Mais je vous parlais de mes emplettes de Noël. Je fis tous les marchés, avec Haroutoun , mon drogman, au moins une demi-douzaine de fois. Impossible ici d'entrer dans une boutique, de choisir un objet, d'en demander le prix et de le faire envoyer chez vous. Oh ! que non. Vous commencez par regarder autre chose en prenant bien garde de n'accorder aucune attention à l'objet que vous désirez. Vous dites simplement en anglais, au garçon qui vous sert de drogman : « Vous voyez ce petit vase en cuivre, là-bas, dans le coin... J'en donne huit piastres. » Le garçon dit alors : « Oui, Mistress Gibbons », et vous tournez le nez ailleurs tandis que le marchand essaie de vous vendre quelque chose dont vous n'avez pas la moindre envie. Vous vous redressez majestueusement, rejetez gravement la tête en arrière, faites avec la main un petit geste de suprême indifférence, faites claquer la langue en condescendant quelquefois à ouvrir la bouche pour dire en turc : « Yok » (c'est-à-dire : non ! rien à faire, mon vieux). Puis, vous vous en allez distraitement avec votre drogman. Le lendemain, Haroutoum envoie un autre élève qui achète le petit vase de cuivre pour au moins le quart de ce que vous l'auriez payé si vous Payiez acheté vous-même. Voilà comment on fait ses emplettes en Orient. C'est comme cela que j'ai acheté pour Herbert un beau plateau de cuivre avec un vase curieux pour mettre dessus. J'ai découvert deux monnaies dont le propriétaire n'appréciait pas la valeur et j'en ai fait faire deux boutons de manchettes à chaînette. Une jolie petite tasse en argent avec une anse délicieusement ciselée fut ma plus belle trouvaille. Elle figure sur notre bureau : nous y mettons nos plumes. J'ai suivi une caravane de chameaux. Après bien des intrigues j'ai réussi à me procurer plusieurs de ces clochettes que l'on attache à leur cou. Elles m'intéressent parce que je les ai achetées près des chameaux mômes auxquels elles furent enlevées. Cela me fait ressouvenir de ce jour déjà lointain où, dans l'Engadine, j'ai suivi une jolie vache jusqu'au chalet de son propriétaire pour acheter la clochette qu'elle avait au cou. Les marchés de Tarsous sont cosmopolites.

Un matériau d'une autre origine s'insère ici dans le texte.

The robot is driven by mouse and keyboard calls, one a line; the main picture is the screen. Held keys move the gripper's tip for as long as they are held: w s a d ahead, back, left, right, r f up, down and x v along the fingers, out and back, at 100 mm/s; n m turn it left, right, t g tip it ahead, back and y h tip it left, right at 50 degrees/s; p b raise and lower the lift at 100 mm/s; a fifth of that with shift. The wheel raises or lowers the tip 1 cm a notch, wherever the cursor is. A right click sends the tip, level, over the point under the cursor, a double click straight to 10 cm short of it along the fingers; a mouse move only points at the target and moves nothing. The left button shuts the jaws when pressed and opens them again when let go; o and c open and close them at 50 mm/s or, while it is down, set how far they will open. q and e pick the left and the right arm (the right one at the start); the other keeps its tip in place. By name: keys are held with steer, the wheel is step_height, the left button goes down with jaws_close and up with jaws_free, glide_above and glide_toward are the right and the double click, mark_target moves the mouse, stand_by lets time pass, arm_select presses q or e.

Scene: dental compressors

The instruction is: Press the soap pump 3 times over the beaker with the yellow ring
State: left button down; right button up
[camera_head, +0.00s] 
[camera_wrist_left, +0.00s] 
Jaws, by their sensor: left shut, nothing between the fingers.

Une douzaine de races au moins s'y coudoient quotidiennement. Les Turcs, les Arabes fellahs, les Arméniens et les Grecs dominent : une vraie tour de Babel. On entend aussi parler le russe, le persan, l'hindoustani et l'italien. A Mersine , nous nous débrouillons en français, mais on le parle peu à Tarsous . La langue turque règle d'ailleurs toutes les transactions commerciales entre races différentes. Les Arméniens doivent l'employer. Les Arméniens instruits luttent vaillamment pour maintenir les deux éléments encore vivants de leur nationalité : leur église et leur langue. Mais, cela est bizarre, la langue maternelle de la plupart des Arméniens est le turc, tandis qu'au contraire presque tous les Grecs parlent le grec, comme les Français du Canada continuent à parler le français. Les fellahs parlent une sorte d'arabe, mais ils sont bien trop ignorants pour se soucier d'être compris. Il y a quelques semaines, je me rendis avec Jeanne Imer à un village fellah des environs. Un de nos élèves nous escortait. Tout à coup, un petit garçon courut au milieu de la route, prit mon cheval par la bride et, me regardant avec un sourire de triomphe, me dit : « D'où êtes-vous?... d'Amérique? » Imaginez ma surprise et si je fus enchantée d'entendre ainsi parler ma langue dans les faubourgs de la ville. Je pris une orange dans la poche de mon manteau et je l'offris au gamin. Il dit : « Thank you » très poliment. Je découvris peu après qu'il y a une école de la Mission dans ce faubourg de Tarsous . L'enfant en était évidemment un des élèves. Mais quelle pénétration de deviner tout de suite que j'étais Américaine !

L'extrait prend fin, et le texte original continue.